>> start

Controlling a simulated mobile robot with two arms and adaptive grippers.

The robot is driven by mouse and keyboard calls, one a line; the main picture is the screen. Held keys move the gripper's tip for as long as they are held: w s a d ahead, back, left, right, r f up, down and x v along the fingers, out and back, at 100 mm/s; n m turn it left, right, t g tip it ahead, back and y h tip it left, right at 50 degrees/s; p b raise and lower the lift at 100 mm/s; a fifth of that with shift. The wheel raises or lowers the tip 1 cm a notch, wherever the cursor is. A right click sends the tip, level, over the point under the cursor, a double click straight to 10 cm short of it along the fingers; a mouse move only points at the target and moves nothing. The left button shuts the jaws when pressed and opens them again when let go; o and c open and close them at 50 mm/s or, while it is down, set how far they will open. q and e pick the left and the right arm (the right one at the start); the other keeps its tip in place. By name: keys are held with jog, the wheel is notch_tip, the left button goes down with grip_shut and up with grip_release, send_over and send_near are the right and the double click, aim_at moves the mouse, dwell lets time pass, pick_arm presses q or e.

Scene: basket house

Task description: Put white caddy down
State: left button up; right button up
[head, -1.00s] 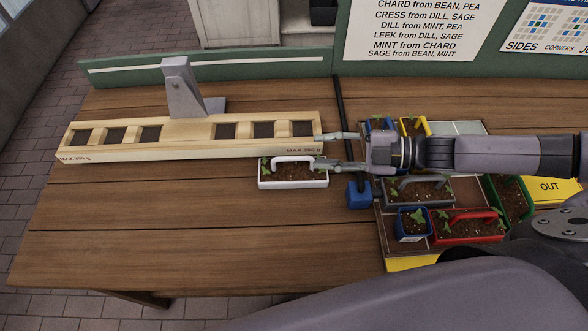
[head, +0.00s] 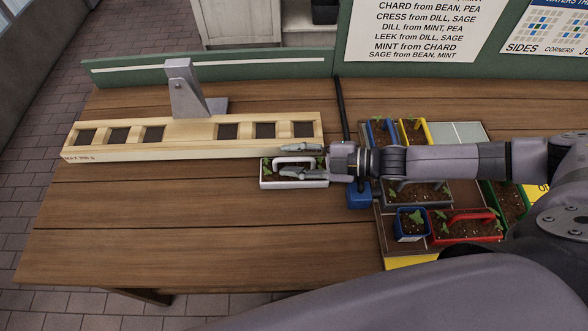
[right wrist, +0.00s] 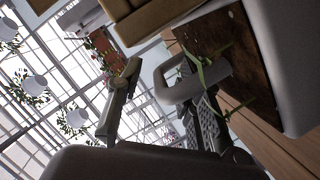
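The white caddy (head: 296,185) is a small planter with soil, seedlings and a loop handle. It appears to stand upright on the table, against the front of the wooden balance beam (head: 190,147). My right gripper (head: 290,160) comes in from the right at the caddy. One finger lies behind the handle and one in front, partly hiding the plants. In the right wrist view (right wrist: 162,108) the fingers are apart, with a clear gap beside the handle (right wrist: 178,93); the handle is close to one finger. My left gripper is not in view.
A blue block (head: 358,197) is just right of the caddy. Farther right, a tiled tray holds a red caddy (head: 465,238), a grey caddy (head: 430,203), blue pots (head: 410,238) and a yellow pot (head: 428,130). The table's left and front areas are clear.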

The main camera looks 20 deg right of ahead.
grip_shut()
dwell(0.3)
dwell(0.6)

>> end

◆ **What is required**:
Images should not appear in the copy; retype the listing above exactly.

◆ **The solution**:
Controlling a simulated mobile robot with two arms and adaptive grippers.

The robot is driven by mouse and keyboard calls, one a line; the main picture is the screen. Held keys move the gripper's tip for as long as they are held: w s a d ahead, back, left, right, r f up, down and x v along the fingers, out and back, at 100 mm/s; n m turn it left, right, t g tip it ahead, back and y h tip it left, right at 50 degrees/s; p b raise and lower the lift at 100 mm/s; a fifth of that with shift. The wheel raises or lowers the tip 1 cm a notch, wherever the cursor is. A right click sends the tip, level, over the point under the cursor, a double click straight to 10 cm short of it along the fingers; a mouse move only points at the target and moves nothing. The left button shuts the jaws when pressed and opens them again when let go; o and c open and close them at 50 mm/s or, while it is down, set how far they will open. q and e pick the left and the right arm (the right one at the start); the other keeps its tip in place. By name: keys are held with jog, the wheel is notch_tip, the left button goes down with grip_shut and up with grip_release, send_over and send_near are the right and the double click, aim_at moves the mouse, dwell lets time pass, pick_arm presses q or e.

Scene: basket house

Task description: Put white caddy down
State: left button up; right button up
[head, -1.00s] 
[head, +0.00s] 
[right wrist, +0.00s] 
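The white caddy (head: 296,185) is a small planter with soil, seedlings and a loop handle. It appears to stand upright on the table, against the front of the wooden balance beam (head: 190,147). My right gripper (head: 290,160) comes in from the right at the caddy. One finger lies behind the handle and one in front, partly hiding the plants. In the right wrist view (right wrist: 162,108) the fingers are apart, with a clear gap beside the handle (right wrist: 178,93); the handle is close to one finger. My left gripper is not in view.
A blue block (head: 358,197) is just right of the caddy. Farther right, a tiled tray holds a red caddy (head: 465,238), a grey caddy (head: 430,203), blue pots (head: 410,238) and a yellow pot (head: 428,130). The table's left and front areas are clear.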

The main camera looks 20 deg right of ahead.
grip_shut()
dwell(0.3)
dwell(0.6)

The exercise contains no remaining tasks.